30
de setembro de 2014 | N° 17938
LUIZ
PAULO VASCONCELLOS
GPS GAZA
São
muito raros hoje em dia os espetáculos de teatro que abordam, direta ou
indiretamente, os problemas que assolam o país e o mundo. Alguém viu nos
últimos tempos alguma peça que falasse em corrupção e impunidade? Alguém viu
recentemente num palco algum personagem discutindo vandalismo ou racismo? Ah,
sim, tem Hamlet e Otelo, mas foram escritas no século 17...
Esse
talvez seja o principal mérito da montagem de GPS Gaza, estreada durante o 21º
Porto Alegre Em Cena. Concebido por Camila Bauer e Deborah Finocchiaro, o
espetáculo se inspira, de forma contundente, embora às vezes com fantasia e
ironia, na situação de violência entre árabes e judeus em eterna disputa pela
extensão de terra na costa oriental do Mar Mediterrâneo chamada Faixa de Gaza.
O
texto é composto por fragmentos de contos, músicas, entrevistas e outras
referências jornalísticas e dramatúrgicas, particularmente das peças de Caryl
Churchill e Deb Margolin, textos que conduzem o espectador a pensar em seu
próprio universo, seus valores, sua ética, suas crenças e descrenças. E, num
período em que tudo se resume a cavaletes com sorrisos hipócritas espalhados
nas ruas de todas as cidades do país, pensar pode ser uma boa opção.
A
direção de Camila Bauer é sutil e ao mesmo tempo impactante, provocando
momentos de reflexão sobre a faixa de Gaza que cada um carrega dentro de si,
aquela área polêmica em eterno conflito entre tolerância e intolerância, teísmo
e ateísmo, dogmas e o direito à liberdade de escolhas.
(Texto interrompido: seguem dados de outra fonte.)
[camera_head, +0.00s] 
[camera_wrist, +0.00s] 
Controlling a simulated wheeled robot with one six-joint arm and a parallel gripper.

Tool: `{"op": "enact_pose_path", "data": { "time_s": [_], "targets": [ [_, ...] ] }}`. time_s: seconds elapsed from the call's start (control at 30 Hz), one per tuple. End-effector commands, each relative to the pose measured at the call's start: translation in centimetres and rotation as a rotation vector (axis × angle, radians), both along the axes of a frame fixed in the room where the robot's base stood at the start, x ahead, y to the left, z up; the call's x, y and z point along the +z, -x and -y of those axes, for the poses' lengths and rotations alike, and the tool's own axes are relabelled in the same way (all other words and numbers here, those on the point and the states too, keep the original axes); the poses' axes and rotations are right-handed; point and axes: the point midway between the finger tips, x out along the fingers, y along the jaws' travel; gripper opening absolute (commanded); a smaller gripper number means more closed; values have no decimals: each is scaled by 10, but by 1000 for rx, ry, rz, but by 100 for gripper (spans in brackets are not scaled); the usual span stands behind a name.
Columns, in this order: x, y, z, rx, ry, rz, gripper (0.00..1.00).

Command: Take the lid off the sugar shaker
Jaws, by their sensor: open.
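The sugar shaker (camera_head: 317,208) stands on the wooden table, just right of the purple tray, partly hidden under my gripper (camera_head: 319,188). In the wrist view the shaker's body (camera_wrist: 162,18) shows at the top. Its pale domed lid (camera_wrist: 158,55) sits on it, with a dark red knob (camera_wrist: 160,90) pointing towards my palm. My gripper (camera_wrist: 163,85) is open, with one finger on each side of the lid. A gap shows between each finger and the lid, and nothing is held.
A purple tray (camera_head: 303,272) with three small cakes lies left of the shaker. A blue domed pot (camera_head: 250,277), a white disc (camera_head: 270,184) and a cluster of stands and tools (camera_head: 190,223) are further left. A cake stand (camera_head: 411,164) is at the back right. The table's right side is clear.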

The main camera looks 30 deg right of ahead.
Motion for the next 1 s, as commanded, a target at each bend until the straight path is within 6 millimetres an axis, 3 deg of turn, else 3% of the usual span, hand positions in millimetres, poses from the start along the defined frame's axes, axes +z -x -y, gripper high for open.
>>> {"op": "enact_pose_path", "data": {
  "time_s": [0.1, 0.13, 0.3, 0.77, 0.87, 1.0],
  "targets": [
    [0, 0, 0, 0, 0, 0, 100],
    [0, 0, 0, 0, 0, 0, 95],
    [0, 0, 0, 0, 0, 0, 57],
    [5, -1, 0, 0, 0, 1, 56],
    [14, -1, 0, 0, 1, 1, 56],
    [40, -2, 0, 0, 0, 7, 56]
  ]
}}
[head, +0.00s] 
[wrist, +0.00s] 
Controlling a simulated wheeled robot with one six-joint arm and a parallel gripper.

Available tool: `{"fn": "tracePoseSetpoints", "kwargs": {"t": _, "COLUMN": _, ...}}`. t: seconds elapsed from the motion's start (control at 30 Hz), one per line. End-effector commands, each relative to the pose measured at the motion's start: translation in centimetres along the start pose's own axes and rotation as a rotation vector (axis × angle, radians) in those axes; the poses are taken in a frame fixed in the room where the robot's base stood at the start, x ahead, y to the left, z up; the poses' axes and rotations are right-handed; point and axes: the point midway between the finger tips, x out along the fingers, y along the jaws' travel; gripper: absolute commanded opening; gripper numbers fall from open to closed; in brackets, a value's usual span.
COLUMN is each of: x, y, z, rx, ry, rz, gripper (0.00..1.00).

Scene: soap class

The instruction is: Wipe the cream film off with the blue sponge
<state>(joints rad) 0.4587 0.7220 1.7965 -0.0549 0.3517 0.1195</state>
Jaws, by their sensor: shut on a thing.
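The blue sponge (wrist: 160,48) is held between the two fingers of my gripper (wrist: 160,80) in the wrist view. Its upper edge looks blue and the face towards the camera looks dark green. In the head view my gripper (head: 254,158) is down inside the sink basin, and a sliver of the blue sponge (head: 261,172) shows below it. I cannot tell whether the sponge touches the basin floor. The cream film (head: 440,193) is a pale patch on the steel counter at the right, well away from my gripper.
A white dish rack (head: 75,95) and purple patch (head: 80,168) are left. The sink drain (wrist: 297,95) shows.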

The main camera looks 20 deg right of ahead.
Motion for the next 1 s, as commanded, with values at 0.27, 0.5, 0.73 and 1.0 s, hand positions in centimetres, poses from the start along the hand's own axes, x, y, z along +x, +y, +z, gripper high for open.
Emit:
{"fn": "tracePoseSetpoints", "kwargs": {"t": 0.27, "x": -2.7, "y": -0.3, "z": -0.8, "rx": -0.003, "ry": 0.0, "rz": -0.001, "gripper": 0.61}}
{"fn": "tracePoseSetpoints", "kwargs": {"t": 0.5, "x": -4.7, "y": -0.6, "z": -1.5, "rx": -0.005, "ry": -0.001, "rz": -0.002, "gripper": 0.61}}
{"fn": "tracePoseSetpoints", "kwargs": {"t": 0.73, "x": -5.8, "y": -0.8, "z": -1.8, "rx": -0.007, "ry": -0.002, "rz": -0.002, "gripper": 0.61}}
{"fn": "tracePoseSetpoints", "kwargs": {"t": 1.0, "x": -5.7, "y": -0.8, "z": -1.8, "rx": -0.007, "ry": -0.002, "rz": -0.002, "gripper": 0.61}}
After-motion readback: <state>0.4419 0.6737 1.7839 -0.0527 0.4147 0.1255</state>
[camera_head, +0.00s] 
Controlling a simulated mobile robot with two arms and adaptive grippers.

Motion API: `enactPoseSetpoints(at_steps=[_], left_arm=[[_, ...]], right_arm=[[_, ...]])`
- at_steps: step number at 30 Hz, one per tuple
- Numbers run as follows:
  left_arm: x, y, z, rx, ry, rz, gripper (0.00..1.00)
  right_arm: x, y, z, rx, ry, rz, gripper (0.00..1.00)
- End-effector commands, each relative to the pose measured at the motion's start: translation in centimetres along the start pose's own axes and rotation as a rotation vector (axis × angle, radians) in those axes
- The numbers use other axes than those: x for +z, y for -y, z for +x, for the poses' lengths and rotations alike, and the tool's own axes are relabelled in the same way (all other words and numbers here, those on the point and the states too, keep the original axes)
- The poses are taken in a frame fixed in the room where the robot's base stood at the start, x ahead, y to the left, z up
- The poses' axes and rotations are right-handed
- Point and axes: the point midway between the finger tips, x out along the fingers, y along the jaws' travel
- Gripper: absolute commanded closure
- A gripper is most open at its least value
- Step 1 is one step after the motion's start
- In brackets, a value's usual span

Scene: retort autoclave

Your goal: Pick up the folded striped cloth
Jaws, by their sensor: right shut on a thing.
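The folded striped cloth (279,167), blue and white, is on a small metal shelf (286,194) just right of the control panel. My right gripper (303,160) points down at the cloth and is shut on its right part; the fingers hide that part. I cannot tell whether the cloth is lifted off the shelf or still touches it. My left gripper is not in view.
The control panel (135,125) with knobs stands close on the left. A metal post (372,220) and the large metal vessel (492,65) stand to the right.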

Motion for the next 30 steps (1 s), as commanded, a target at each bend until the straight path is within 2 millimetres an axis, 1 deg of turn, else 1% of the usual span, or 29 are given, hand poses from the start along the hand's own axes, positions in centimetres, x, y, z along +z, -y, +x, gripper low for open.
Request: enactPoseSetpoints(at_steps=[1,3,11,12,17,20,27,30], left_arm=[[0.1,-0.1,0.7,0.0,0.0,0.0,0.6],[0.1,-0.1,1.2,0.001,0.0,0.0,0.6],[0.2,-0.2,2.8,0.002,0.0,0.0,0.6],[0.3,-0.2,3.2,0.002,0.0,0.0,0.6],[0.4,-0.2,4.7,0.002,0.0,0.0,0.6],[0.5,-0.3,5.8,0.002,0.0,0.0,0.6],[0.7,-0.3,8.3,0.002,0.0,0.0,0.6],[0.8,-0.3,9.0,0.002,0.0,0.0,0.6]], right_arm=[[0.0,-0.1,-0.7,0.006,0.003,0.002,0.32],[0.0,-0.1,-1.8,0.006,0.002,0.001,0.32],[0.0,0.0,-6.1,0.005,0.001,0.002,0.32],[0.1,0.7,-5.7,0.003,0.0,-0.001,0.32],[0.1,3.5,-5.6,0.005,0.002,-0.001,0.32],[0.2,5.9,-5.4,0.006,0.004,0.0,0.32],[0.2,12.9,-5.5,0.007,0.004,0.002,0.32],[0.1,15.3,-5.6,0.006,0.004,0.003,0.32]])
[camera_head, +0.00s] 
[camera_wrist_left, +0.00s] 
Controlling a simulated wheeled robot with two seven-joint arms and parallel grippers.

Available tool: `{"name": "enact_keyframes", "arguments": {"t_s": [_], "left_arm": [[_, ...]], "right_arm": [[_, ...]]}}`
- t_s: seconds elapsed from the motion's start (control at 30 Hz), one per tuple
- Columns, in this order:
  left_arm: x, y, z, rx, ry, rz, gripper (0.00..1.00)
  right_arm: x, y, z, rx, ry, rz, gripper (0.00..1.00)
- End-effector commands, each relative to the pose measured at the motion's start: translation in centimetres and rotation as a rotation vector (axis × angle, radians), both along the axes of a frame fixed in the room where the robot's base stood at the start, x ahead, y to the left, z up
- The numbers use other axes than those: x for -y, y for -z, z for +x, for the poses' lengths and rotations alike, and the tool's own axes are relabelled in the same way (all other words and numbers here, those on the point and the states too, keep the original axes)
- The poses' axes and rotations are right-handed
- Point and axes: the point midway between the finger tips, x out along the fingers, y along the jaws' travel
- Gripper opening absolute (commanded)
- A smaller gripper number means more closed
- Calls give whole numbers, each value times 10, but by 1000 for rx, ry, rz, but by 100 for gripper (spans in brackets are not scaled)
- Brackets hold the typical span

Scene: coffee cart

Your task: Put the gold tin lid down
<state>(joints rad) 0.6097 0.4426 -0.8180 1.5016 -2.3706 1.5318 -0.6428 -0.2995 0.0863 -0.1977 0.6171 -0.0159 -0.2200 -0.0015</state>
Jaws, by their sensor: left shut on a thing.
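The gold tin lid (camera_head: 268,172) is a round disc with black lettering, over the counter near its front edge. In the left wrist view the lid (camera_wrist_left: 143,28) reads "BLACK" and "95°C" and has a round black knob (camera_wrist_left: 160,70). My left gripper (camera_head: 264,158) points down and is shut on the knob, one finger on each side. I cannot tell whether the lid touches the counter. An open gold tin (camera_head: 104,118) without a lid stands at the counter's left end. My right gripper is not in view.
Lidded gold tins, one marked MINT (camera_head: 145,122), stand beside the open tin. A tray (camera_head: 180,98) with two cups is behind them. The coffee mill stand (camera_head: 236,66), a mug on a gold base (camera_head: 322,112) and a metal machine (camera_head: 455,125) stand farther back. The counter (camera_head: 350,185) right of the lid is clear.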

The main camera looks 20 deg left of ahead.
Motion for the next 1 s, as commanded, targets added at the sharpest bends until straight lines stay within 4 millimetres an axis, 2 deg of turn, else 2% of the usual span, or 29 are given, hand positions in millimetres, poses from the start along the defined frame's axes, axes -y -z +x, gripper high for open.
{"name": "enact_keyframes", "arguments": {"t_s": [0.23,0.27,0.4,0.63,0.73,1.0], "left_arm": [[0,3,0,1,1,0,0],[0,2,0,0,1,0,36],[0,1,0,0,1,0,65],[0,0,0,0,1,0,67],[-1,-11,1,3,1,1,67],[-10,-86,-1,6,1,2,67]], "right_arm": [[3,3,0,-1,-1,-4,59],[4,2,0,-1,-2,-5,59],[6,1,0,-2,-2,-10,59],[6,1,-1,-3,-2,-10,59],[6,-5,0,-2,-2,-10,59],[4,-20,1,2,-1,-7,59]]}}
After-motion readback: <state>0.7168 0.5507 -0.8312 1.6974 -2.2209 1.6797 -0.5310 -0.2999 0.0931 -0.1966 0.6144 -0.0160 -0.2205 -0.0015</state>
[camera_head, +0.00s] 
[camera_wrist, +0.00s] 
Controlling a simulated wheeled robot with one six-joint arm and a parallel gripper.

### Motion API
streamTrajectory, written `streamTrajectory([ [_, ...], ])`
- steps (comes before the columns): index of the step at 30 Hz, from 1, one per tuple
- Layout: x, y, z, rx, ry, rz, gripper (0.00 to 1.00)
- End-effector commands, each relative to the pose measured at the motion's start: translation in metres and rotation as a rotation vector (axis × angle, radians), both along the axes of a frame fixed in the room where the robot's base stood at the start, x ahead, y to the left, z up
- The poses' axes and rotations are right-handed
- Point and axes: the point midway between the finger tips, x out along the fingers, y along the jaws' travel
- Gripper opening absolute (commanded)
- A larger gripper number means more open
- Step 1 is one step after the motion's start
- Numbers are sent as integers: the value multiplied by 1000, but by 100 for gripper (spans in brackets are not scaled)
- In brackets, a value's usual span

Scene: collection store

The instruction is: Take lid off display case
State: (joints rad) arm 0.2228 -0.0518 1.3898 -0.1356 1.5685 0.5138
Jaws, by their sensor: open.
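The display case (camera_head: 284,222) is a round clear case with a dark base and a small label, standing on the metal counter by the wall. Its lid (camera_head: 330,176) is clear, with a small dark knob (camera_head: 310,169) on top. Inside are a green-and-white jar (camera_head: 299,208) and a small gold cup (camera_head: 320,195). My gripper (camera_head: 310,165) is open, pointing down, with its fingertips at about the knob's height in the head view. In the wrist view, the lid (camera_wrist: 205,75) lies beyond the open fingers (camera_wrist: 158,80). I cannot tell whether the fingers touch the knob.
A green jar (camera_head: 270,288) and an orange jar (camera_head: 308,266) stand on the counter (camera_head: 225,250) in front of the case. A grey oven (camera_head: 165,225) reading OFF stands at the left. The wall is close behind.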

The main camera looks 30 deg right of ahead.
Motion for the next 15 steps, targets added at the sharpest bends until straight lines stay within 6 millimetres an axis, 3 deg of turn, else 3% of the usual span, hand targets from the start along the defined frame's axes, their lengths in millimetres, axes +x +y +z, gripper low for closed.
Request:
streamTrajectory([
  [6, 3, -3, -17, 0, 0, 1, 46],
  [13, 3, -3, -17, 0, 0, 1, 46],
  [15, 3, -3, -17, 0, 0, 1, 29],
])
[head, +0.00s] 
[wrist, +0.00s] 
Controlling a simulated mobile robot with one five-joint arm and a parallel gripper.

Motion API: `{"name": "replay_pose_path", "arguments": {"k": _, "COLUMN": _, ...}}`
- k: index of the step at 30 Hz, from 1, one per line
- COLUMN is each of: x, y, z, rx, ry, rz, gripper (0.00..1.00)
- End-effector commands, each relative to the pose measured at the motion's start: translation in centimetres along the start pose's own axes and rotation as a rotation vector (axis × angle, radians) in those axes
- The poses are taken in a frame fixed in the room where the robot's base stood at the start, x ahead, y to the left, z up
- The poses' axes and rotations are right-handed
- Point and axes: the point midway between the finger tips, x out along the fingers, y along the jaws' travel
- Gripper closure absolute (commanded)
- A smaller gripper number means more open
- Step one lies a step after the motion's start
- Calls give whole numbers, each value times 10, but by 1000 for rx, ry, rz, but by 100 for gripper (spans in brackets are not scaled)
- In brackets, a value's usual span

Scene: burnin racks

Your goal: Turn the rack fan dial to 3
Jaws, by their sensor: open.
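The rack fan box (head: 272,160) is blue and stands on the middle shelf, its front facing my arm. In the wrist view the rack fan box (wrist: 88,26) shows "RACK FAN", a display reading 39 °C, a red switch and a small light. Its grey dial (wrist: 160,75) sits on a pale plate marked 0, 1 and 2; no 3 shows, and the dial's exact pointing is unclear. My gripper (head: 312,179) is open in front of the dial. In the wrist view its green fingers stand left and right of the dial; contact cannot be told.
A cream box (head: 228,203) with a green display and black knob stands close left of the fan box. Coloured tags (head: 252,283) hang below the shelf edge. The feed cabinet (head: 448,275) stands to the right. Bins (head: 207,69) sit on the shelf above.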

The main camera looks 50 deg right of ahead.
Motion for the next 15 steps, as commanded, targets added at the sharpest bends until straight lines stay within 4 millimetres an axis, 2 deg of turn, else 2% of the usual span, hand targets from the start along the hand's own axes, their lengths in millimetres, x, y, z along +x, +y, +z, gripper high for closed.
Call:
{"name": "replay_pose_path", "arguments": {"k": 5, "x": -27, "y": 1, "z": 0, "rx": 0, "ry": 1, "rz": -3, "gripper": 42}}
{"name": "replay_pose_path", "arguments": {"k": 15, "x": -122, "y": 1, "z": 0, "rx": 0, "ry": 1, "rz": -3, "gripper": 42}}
A iluminação de Carol
Zimmer e a trilha sonora de Fernando Mattos e Kevin Brezolin dão relevo às
imagens criadas pelos vídeos de Luiz Alberto Cassol e às interpretações de
Deborah Finocchiaro e da atriz convidada Sandra Dani.
O espetáculo
volta a cartaz de 3 a
26 de outubro, na Sala Álvaro Moreyra do Centro Municipal de Cultura da
Capital. Acho que vale a pena se arriscar num bom espetáculo e, principalmente,
a pensar, seja qual for o resultado das eleições e o destino dos milhares de
cavaletes que ainda permanecem debochando de nós.